For $N_c>3$, the parameter $\tau$, defined in (\ref{n7}), is $m_2$
independent. Therefore, eq. (\ref{n10}) and the condition
$W_{\D}(m_2\to\infty)\to 0$ imply $f_{\D}(m_2\to\infty)\to 0$. In the limit
$m_2\to\infty$, we get from (\ref{n5}) that $t_2\to\infty$ while
$t_1,t_3,...,t_{N_c-2}$ are anything.
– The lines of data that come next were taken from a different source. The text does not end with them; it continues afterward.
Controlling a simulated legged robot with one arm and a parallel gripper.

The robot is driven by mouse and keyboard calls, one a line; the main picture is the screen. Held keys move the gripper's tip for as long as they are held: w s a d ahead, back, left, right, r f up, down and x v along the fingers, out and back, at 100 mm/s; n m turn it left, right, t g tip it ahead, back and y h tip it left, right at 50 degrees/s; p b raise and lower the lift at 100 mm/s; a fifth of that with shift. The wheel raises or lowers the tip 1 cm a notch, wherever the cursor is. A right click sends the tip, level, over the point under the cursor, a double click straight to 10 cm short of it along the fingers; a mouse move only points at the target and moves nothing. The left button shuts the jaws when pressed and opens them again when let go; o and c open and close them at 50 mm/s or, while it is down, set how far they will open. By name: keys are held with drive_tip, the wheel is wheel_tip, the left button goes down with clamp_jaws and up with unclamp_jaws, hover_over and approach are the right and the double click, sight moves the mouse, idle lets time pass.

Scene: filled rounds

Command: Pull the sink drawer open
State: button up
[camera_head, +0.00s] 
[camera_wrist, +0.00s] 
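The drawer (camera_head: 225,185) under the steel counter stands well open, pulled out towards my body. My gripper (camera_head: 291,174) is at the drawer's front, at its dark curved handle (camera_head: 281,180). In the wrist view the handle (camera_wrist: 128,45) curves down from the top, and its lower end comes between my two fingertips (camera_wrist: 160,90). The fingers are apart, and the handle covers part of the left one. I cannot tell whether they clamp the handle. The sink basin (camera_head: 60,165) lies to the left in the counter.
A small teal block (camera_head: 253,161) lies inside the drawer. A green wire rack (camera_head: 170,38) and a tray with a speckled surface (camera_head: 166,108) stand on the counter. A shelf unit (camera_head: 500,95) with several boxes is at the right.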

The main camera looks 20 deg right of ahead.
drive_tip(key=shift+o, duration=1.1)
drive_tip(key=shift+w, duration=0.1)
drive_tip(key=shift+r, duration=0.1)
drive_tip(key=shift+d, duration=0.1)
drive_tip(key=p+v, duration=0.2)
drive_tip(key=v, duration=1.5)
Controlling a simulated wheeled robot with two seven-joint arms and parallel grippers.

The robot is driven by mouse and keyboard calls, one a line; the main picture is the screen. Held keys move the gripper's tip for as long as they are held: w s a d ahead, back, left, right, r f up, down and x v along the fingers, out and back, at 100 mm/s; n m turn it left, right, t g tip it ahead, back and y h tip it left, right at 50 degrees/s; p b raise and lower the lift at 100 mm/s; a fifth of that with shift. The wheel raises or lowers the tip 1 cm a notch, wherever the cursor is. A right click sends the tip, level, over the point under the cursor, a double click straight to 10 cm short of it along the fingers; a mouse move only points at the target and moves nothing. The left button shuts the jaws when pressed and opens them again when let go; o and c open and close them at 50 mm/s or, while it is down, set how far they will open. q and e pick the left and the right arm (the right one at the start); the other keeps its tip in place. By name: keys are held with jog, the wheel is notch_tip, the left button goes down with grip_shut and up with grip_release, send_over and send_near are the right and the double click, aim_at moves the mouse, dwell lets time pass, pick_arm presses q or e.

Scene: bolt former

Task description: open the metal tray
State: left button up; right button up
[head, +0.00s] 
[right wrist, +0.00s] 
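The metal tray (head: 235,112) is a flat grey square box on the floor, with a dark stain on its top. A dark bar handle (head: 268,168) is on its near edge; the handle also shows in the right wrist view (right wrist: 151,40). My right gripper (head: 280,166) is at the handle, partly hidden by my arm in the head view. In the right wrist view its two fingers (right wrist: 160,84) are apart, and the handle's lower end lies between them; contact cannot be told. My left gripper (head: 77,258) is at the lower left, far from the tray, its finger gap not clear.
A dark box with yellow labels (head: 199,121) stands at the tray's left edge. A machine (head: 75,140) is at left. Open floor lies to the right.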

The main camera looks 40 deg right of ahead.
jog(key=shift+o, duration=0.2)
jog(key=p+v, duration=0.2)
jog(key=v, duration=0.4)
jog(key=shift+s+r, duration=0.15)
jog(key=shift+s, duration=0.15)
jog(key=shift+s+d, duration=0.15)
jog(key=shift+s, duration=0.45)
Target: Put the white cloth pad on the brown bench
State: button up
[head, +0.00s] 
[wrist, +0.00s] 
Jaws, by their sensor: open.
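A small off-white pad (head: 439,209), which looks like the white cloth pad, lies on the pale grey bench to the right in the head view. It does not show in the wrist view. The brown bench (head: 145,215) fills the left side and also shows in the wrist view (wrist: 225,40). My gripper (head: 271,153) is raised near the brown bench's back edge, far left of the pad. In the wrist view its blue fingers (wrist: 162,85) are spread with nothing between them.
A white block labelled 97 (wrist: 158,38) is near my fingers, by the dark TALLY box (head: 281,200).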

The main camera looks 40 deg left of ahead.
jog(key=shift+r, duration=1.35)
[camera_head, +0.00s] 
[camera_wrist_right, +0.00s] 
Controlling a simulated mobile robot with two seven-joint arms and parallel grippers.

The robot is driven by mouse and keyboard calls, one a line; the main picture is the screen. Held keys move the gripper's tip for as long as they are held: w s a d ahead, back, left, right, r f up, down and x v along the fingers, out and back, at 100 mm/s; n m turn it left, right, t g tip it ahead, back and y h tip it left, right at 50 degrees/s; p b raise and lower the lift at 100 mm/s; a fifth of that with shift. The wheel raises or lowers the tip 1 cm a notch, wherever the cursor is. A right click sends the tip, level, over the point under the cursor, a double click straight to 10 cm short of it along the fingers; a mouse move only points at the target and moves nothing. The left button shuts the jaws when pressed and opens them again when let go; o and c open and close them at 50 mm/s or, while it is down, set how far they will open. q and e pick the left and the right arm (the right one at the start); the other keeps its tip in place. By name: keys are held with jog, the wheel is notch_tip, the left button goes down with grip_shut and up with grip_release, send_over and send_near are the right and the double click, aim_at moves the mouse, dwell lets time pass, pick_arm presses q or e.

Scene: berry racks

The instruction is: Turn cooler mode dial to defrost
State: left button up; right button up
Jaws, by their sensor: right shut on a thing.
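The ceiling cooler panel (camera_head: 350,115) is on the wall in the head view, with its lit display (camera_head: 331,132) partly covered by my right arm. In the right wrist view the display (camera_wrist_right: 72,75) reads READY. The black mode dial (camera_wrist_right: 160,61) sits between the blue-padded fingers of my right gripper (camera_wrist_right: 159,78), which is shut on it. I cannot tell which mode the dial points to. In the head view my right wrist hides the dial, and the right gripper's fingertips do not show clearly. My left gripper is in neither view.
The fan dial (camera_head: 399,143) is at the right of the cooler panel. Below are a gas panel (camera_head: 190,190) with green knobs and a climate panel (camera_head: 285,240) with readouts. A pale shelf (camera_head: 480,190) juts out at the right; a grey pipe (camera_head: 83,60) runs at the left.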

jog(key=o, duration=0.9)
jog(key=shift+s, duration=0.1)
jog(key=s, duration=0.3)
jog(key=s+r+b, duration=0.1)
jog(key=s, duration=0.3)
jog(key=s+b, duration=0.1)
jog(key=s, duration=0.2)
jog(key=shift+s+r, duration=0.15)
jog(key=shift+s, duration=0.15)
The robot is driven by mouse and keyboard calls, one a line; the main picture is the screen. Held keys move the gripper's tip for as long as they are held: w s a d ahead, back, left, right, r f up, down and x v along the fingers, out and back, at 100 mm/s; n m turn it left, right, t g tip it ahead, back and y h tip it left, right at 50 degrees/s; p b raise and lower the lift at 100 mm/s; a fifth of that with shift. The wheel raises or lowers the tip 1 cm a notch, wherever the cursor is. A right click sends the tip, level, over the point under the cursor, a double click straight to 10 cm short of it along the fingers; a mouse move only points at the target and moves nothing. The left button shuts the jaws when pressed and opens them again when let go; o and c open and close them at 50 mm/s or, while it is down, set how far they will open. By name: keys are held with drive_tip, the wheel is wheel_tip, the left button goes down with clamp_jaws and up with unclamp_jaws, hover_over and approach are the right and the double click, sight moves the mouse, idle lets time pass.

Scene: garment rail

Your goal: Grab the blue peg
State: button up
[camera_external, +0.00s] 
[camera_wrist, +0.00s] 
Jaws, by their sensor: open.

Therefore, we conclude that
$C_2=...=C_{N_c-2}=0$, which implies
\beq
f_{\D}=0 .
\eeq{1a6}
We thus found that, for $N_c>3$, $W_{\D}=W_{tree,d}=0$, and from eq.
(\ref{1a1}) with $f=0$ one finds eq. (\ref{n12}).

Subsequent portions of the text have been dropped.